Erased generics in LW1
One of the motivations for L-World was that using L-carriers for values
would likely better interoperate with generics by providing a common
carrier and by allowing the |a*| bytecodes to operate uniformly on both
values and references. However, the assumption that a type variable |T|
is nullable interacts poorly here; given that values are proper L-types
in LW1, it seems tempting to allow users to parameterize erased generics
with values:
|List<Point> points = new ArrayList<Point>(); |
with the compiler translating |Point| as |LPoint|. Existing erased
generics would “just work” … mostly.

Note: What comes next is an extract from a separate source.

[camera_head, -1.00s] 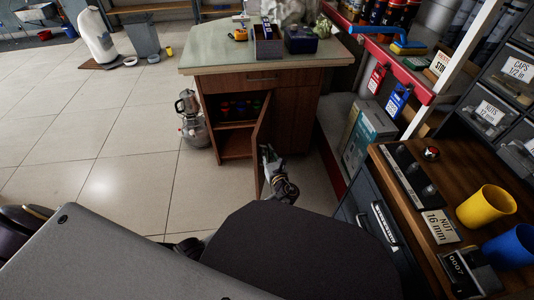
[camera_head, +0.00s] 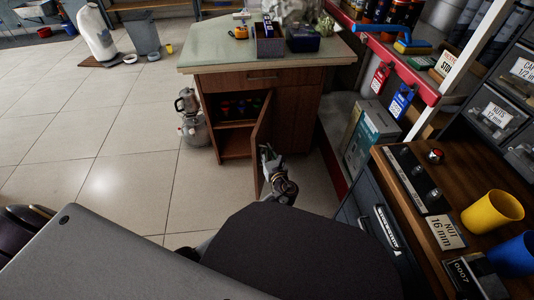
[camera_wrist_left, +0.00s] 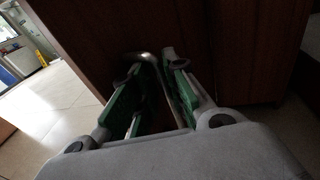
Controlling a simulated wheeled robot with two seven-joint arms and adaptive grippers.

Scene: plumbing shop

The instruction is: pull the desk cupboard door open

However, there are several sharp
edges:
* There are some API points that deliberately use nulls as sentinels,
such as returning |null| from |Map::get| to signal that the key is
not in the map. This would then NPE in the compiler-inserted null
check when we tried to assign the result of |get(k)| to a
value-typed |V|.
* Some generic classes may accidentally try to convert the default
(null) value of an uninitialized |Object| field or |Object[]| array
element to a |T|, which would again NPE when it crossed the boundary
from erased generic code to value-aware code.
* If value arrays are subtypes of |Object[]|, and a |V[]| is passed to
code that expects an |Object[]|, attempt to store a null in that
array would NPE.
The return of the Q
MVT had explicit L-types and Q-types; LW1 has only L-types, relying on
the |ValueTypes| attribute to determine whether a given L-type describes
a value or not.
In LW2, we will back off slightly from this unification, so as to
provide the VM with end-to-end information about the flow of values and
their potential nullity; for a given value class |V|, one can denote
both the non-nullable type |QV;| and the nullable type |LV;|, where |QV
<: LV|. The value set of |LV| is that of |QV|, plus |null|; both share
the |L| carrier. No conversion is needed from |QV| to |LV|; |checkcast|
and |instanceof| perform a null check when converting from |LV| to |QV|.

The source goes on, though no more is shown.